Nel corso di un’espropriazione forzata immobiliare, il creditore procedente promuoveva un autonomo e separato giudizio volto a fare accertare che la debitrice esecutata, ivi convenuta, era erede del marito, essendovi bisogno, al fine di proseguire utilmente l’esecuzione, di trascrivere l’acquisto mortis causa del bene pignorato da parte della moglie, onde assicurare la continuità delle trascrizioni.

Il giudizio si concludeva con l’accertamento dell’accettazione tacita dell’eredità da parte della convenuta, visto che quest’ultima, oltre ad avere presentato la dichiarazione di successione, aveva pure curato la voltura catastale del bene aggredito con il pignoramento.
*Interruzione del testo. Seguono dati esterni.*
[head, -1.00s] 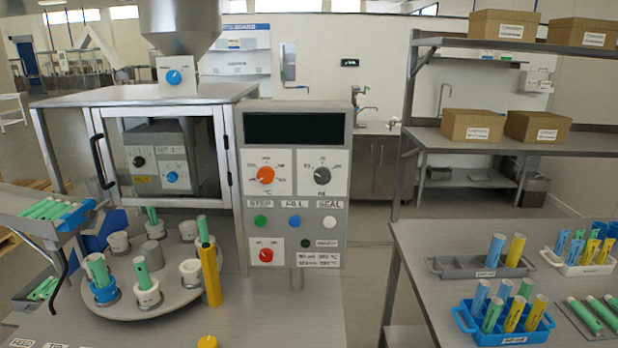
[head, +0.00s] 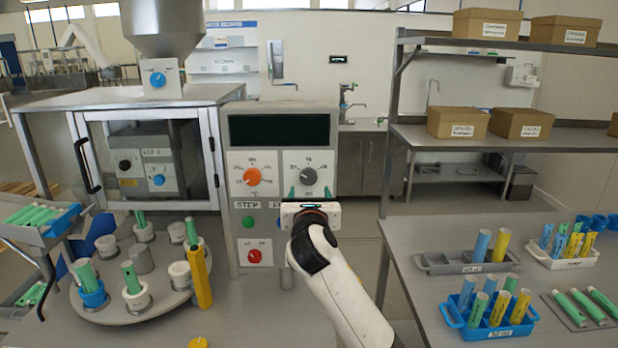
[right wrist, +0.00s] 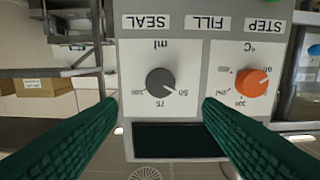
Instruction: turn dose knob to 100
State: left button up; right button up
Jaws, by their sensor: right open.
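The dose knob is a dark grey dial (head: 308,176) on a white plate at the upper right of the control panel (head: 280,112). In the right wrist view, which is upside down, the dose knob (right wrist: 160,82) sits mid-picture with an ml scale marked 50, 75 and 100. Its pointer appears to be towards 50. My right gripper (head: 309,191) is in front of the panel just below the knob, its green fingers spread. In the right wrist view my right gripper (right wrist: 159,102) is open and empty, one finger either side of the knob, apparently not touching it. My left gripper is out of view.
An orange temperature knob (head: 252,176) is left of the dose knob. A green button (head: 248,222) and a red knob (head: 254,256) are below; my right arm hides the other buttons. A turntable (head: 140,310) with cups stands left, a rack table (head: 440,240) right.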

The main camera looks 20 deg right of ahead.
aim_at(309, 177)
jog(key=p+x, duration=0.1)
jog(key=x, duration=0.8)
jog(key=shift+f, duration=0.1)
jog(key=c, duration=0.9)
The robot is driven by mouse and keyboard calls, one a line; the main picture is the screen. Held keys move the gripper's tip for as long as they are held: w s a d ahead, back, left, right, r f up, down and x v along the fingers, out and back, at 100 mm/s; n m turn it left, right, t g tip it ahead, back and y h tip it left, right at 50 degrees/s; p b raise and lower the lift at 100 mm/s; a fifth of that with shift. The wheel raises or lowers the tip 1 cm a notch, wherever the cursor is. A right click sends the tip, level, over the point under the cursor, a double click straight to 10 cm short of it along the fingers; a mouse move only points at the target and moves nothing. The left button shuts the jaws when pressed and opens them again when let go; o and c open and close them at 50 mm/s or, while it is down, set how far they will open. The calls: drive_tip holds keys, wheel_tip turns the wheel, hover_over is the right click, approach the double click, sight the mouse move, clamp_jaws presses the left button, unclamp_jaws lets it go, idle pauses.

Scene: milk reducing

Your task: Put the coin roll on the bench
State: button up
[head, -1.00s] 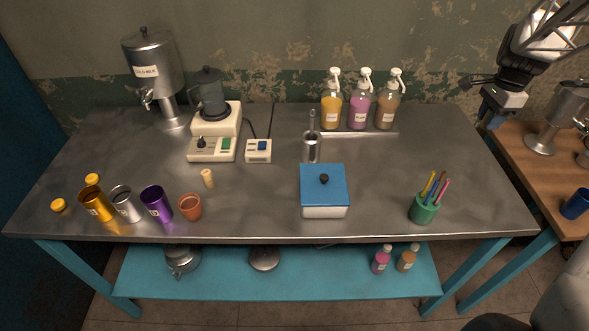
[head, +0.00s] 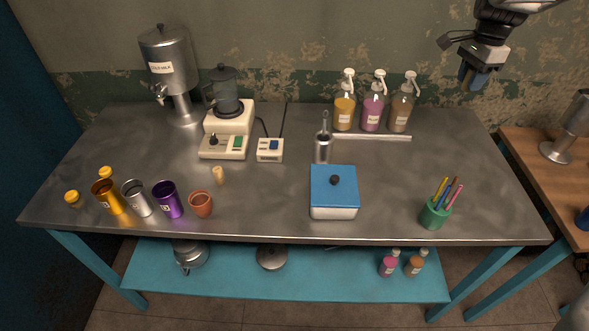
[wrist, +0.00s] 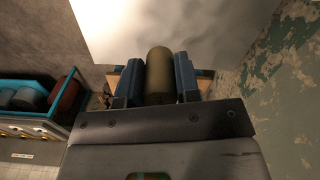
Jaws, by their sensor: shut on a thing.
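The coin roll, an olive-brown cylinder, sits between the two blue fingers of my gripper (wrist: 160,80) in the wrist view; its rounded near end shows (wrist: 159,72). In the head view my gripper (head: 472,77) is at the upper right, in the air in front of the wall, with a brownish bit of the roll between its fingers. The gripper is shut on the roll. The bench (head: 275,205) is the long metal-topped table with teal legs. The gripper appears above its far right end, apart from it.
The right part of the bench top is clear, beside a green pen cup (head: 434,215). A wooden side table (head: 545,190) is at right.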

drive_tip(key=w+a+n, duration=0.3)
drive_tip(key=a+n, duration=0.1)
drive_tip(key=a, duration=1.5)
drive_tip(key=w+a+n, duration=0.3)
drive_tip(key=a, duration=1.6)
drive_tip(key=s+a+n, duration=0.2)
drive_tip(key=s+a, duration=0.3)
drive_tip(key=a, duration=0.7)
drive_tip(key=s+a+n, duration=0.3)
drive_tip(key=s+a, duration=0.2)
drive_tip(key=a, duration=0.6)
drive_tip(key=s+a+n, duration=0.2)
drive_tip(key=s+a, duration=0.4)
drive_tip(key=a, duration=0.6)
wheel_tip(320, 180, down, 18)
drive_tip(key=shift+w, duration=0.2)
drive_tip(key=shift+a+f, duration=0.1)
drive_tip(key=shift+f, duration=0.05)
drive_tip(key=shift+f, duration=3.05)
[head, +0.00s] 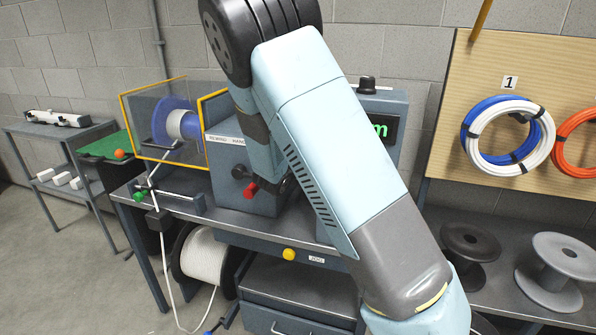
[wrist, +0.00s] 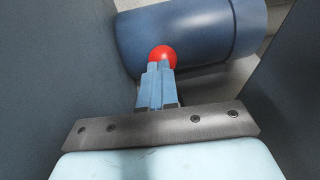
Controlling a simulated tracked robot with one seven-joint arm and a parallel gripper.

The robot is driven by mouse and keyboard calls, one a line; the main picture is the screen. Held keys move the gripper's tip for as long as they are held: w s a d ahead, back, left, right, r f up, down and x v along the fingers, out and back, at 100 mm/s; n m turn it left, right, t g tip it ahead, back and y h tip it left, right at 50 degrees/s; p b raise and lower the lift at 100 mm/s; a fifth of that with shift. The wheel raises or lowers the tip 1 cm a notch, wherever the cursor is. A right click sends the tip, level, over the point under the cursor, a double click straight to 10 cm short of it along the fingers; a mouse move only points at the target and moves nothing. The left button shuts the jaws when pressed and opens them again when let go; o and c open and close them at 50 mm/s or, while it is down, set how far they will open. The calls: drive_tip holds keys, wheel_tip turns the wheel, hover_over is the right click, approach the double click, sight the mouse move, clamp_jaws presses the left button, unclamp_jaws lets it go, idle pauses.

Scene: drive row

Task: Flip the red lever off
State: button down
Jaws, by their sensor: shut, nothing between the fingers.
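The red lever (head: 250,190) shows in the head view on the front of a grey machine box (head: 226,152), low and beside a dark round part. In the wrist view a round red end (wrist: 162,54), which looks like the lever's knob, sits just beyond my fingertips. My gripper (wrist: 160,68) is shut with its fingers together and nothing between them. Its tips overlap the lower edge of the red end in the picture; I cannot tell if they touch. In the head view my arm hides the gripper and part of the machine front.
A blue-grey cylinder (wrist: 185,40) lies behind the red end, with dark surfaces close on both sides. In the head view a clear guard with a yellow frame (head: 125,118) stands left of the box. A yellow button (head: 289,254) is on the bench front.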

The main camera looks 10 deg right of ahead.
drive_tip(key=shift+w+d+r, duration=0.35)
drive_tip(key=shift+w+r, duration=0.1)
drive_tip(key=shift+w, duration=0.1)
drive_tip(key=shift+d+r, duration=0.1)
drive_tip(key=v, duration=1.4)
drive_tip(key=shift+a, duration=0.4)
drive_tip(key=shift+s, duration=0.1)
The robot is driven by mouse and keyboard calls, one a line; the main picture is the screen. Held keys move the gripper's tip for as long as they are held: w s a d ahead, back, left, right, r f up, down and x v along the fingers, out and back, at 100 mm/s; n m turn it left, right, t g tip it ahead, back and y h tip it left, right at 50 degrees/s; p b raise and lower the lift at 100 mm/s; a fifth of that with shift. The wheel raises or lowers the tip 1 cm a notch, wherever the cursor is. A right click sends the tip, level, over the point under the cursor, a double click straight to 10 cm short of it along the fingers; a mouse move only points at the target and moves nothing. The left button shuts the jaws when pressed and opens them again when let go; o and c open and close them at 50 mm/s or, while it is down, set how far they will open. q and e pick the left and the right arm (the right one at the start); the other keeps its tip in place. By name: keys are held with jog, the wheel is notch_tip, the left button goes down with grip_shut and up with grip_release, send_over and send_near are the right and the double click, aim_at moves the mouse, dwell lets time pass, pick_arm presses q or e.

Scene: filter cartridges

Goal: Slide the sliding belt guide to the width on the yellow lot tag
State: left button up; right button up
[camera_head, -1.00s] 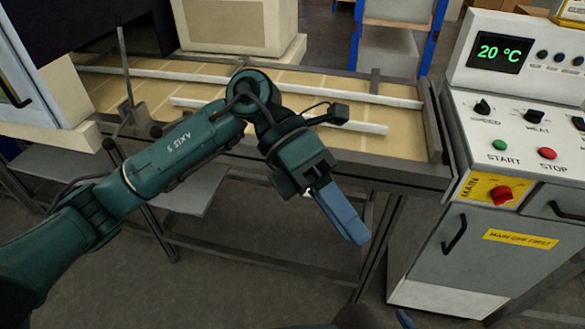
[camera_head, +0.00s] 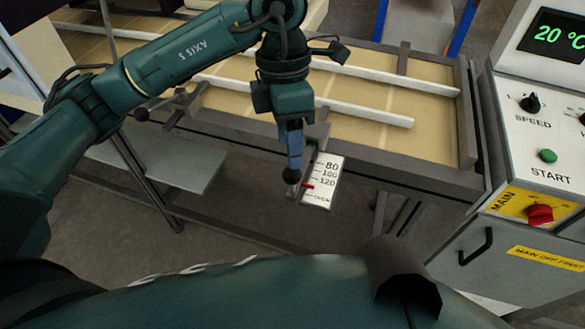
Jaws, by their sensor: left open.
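The sliding belt guide is, as far as I can tell, the front white rail (camera_head: 360,112) lying along the tan belt. Below the belt's front edge, a white scale plate (camera_head: 322,185) reads 80, 100 and 120 from top to bottom, with small unreadable lettering lower down. A red pointer (camera_head: 308,185) sits close to the 120 line. A dark knob (camera_head: 291,175) is left of the plate. My left gripper (camera_head: 293,163) points down with its blue fingers open at the knob; whether they touch it is unclear. No yellow lot tag is visible. My right gripper is out of view.
A second white rail (camera_head: 385,83) runs along the belt's back side. The control cabinet (camera_head: 525,175) stands at right, with a green 20 °C display, a green start button and a red main switch. A grey shelf (camera_head: 160,168) is below the belt. My own dark green body part crosses the bottom.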

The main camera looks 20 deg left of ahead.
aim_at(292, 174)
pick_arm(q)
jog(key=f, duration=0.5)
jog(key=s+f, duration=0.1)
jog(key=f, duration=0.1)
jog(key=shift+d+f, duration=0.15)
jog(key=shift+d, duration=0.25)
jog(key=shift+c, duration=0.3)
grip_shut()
La sentenza di primo grado, gravata dall’esecutata, veniva confermata all’esito del giudizio di appello.

Con il ricorso per cassazione proposto avverso la pronuncia di secondo grado, veniva lamentato che la voltura catastale non implica necessariamente accettazione tacita dell’eredità e che, di conseguenza, i giudici di merito avevano errato nel ravvisare in capo alla convenuta, debitrice esecutata nell’espropriazione immobiliare, la qualità di erede.

SOLUZIONE

[1] La Corte di Cassazione ha respinto il ricorso, confermando l’orientamento della giurisprudenza di legittimità secondo cui dal compimento di atti – quale la voltura catastale – che hanno un rilievo di carattere non solo fiscale, ma anche civile, può evincersi l’accettazione tacita dell’eredità, che comporta l’acquisto, da parte del chiamato all’eredità, della qualifica di erede.
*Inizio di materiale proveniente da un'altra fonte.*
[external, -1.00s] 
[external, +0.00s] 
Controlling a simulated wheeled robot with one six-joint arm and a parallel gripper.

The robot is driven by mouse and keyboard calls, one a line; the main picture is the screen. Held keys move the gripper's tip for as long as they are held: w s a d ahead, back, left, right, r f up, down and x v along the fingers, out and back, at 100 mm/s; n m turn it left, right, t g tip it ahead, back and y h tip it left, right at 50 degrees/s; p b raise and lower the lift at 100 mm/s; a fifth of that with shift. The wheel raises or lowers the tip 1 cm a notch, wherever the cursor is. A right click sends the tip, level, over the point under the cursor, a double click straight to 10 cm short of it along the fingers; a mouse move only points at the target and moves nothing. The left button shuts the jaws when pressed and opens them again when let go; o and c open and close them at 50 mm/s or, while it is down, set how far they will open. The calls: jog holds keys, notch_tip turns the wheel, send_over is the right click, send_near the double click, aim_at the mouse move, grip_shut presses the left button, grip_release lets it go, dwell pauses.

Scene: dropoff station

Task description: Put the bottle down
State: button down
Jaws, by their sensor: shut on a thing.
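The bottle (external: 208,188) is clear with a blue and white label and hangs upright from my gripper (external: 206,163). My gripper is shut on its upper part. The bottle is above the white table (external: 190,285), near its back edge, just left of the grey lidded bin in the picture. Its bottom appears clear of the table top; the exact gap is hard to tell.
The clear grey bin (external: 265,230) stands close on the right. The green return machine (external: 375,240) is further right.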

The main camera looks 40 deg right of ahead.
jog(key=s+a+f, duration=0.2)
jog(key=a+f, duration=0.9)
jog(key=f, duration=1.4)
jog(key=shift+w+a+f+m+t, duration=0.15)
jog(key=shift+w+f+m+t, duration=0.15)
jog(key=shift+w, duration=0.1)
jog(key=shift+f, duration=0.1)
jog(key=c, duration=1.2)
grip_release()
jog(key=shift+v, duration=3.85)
Ciò a differenza di quanto è a dirsi, invece, con riguardo al compimento di atti – quale la presentazione della denuncia di successione – che hanno rilevanza meramente fiscale e che, come tali, non dimostrano in modo univoco la volontà di accettare l’eredità.

QUESTIONI

[1] Il processo esecutivo è volto alla realizzazione coattiva di un risultato pratico equivalente a quello che il debitore avrebbe dovuto produrre, in adempimento di un obbligo giuridico sancito da un titolo esecutivo; in altre parole, l’esecuzione forzata è diretta non all’accertamento di un diritto, ma alla sua attuazione.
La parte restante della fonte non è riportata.